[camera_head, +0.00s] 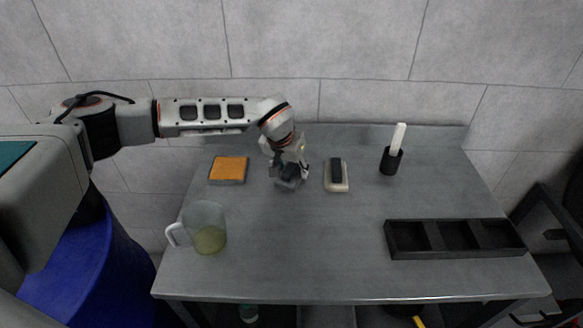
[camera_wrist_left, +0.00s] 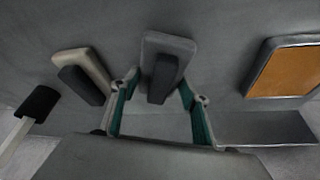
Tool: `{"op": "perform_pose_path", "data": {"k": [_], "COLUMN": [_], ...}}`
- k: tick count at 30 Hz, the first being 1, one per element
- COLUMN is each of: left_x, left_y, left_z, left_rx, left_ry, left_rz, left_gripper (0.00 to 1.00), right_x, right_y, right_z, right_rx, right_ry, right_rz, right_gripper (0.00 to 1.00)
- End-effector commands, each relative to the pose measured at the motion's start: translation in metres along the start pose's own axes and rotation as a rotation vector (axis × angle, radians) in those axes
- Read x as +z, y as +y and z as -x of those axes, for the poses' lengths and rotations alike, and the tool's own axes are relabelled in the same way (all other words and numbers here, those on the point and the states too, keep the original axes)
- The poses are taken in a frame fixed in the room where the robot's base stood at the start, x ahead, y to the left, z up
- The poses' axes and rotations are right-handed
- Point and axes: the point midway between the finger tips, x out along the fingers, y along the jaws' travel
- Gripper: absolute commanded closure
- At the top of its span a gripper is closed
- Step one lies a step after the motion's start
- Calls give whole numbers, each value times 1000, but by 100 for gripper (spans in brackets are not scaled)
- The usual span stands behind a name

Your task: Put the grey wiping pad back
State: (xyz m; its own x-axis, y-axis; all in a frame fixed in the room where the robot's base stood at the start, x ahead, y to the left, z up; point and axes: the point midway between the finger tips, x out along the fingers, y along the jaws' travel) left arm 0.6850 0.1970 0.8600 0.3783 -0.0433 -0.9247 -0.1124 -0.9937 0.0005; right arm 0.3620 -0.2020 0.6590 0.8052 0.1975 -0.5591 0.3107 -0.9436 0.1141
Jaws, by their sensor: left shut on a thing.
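The grey wiping pad (camera_head: 286,184) with its dark handle is at my left gripper (camera_head: 290,172), near the back middle of the table (camera_head: 300,240). In the left wrist view the pad (camera_wrist_left: 172,44) lies between the two teal-lined fingers of the left gripper (camera_wrist_left: 160,108), which is shut on it. The fingers partly hide the pad in the head view. I cannot tell whether its underside touches the table. My right gripper is not in view.
A beige pad with dark handle (camera_head: 342,186) is close on the right, an orange-topped sponge (camera_head: 229,168) on the left. The front middle is clear.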

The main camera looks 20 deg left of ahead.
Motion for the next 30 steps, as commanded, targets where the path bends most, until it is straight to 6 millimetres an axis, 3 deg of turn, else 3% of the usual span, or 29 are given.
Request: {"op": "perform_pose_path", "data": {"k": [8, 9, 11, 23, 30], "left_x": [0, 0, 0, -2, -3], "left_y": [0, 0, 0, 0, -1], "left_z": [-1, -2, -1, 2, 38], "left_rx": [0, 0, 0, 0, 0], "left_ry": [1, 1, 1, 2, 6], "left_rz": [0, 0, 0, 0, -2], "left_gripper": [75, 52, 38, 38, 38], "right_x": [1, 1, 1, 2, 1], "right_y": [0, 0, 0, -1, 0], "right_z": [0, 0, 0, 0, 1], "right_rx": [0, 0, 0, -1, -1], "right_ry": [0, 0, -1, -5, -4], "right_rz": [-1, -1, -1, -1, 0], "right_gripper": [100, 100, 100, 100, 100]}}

■ ■ ■ ■

WHAT THE TASK ASKS: Take the listing above and repeat exactly the lines from the one containing "Jaws, by their sensor: left shut on a thing." through the one containing "The main camera looks 20 deg left of ahead.", both included.

SOLUTION FOR THIS TASK:
Jaws, by their sensor: left shut on a thing.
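The grey wiping pad (camera_head: 286,184) with its dark handle is at my left gripper (camera_head: 290,172), near the back middle of the table (camera_head: 300,240). In the left wrist view the pad (camera_wrist_left: 172,44) lies between the two teal-lined fingers of the left gripper (camera_wrist_left: 160,108), which is shut on it. The fingers partly hide the pad in the head view. I cannot tell whether its underside touches the table. My right gripper is not in view.
A beige pad with dark handle (camera_head: 342,186) is close on the right, an orange-topped sponge (camera_head: 229,168) on the left. The front middle is clear.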

The main camera looks 20 deg left of ahead.

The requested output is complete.